Handling large text files

Every time you go to the disk you make the system do a vast amount of
work.

You need to do large buffered reads - say 100kb at a time then pull
out each line from the position of #13 #10  (or #10 if Unix)

The *only* way of determining the number of lines in a Text file is by
counting the number of #13 #10 s - and watch out the last line might
not terminate with that.

I have a Delphi DLL for reading a text file, counting the lines and
returning each line on request (like an Array) at
   www.iss.u-net.com/etxtmgr.htm

The demo driver is VB - but you should be able to figure that out - if
nothing else it will give you an idea of what speeds *can* be
obtained.
It is based around a buffered read/write pseudo stream class.

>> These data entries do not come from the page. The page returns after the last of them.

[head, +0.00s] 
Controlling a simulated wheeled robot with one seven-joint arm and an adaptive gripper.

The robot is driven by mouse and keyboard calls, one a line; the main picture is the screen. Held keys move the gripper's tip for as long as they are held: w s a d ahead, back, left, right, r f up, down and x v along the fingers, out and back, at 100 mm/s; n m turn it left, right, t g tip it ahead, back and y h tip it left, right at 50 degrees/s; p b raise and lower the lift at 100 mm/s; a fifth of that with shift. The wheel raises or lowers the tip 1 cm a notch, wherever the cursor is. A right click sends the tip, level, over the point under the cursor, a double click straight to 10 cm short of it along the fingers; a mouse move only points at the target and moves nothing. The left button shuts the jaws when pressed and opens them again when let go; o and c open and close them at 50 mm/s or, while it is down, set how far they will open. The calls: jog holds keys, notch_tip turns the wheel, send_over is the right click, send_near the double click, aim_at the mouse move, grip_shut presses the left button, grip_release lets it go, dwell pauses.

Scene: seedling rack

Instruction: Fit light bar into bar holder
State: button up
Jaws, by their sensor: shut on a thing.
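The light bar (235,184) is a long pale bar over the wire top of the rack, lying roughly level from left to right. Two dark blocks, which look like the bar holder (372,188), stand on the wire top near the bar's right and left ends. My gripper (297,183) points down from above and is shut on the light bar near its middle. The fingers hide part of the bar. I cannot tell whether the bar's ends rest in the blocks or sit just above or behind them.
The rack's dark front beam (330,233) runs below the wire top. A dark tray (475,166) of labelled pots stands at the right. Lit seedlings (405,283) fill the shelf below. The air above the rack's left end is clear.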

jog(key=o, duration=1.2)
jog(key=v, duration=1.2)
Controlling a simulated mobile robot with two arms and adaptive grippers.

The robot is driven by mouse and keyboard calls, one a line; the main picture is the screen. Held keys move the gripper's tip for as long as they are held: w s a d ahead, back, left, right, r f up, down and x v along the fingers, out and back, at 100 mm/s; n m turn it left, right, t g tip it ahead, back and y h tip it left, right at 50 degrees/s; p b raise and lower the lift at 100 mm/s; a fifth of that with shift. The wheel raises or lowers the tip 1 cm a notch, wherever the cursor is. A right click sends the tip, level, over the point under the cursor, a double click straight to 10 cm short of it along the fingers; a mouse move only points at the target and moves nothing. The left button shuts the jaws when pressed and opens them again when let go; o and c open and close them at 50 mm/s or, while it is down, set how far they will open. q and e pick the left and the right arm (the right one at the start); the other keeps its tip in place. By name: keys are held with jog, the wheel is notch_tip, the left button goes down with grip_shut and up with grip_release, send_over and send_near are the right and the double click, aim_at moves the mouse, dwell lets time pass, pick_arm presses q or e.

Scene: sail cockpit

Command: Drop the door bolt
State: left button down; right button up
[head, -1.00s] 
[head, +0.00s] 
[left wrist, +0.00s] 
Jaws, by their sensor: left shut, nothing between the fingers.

BTW - watch it when creating millions of small files - just don't do
it on a FAT system - each time you create a new file name the system
has to scan the ENTIRE directory to check that the file does not
already exist. NTFS is better - it has indexed directory trees.

If I were you I would create *one* large file with an index into each
'pseudo small' file, and write a method of extracting each small file
on demand.  Yup - I mean write your own pseudo directory.

Remember *any* disk access is a major task - you lose your App down a
hole into the OS - and the work it does down there is massive.

On Thu, 26 Apr 2001 21:44:02 GMT, "Johann Joubert"

Quote
<lastlegion...@hotmail.com> wrote:
>I have to do some maintenance on large text files by reading each line and
>then writing it to millions of other smaller text files (no larger than
>32K).  However, the large files are each around 1.4GB in size, EACH.  Will
>AssignFile and Reset and Readln work?  Or will it slow the system down?  It
>will run on a big ass server...hehe.

>Also, when the file is so incredibly large, what is the fastest way to
>determine the number of lines in the file?  Any help would be appreciated.

>Johann Joubert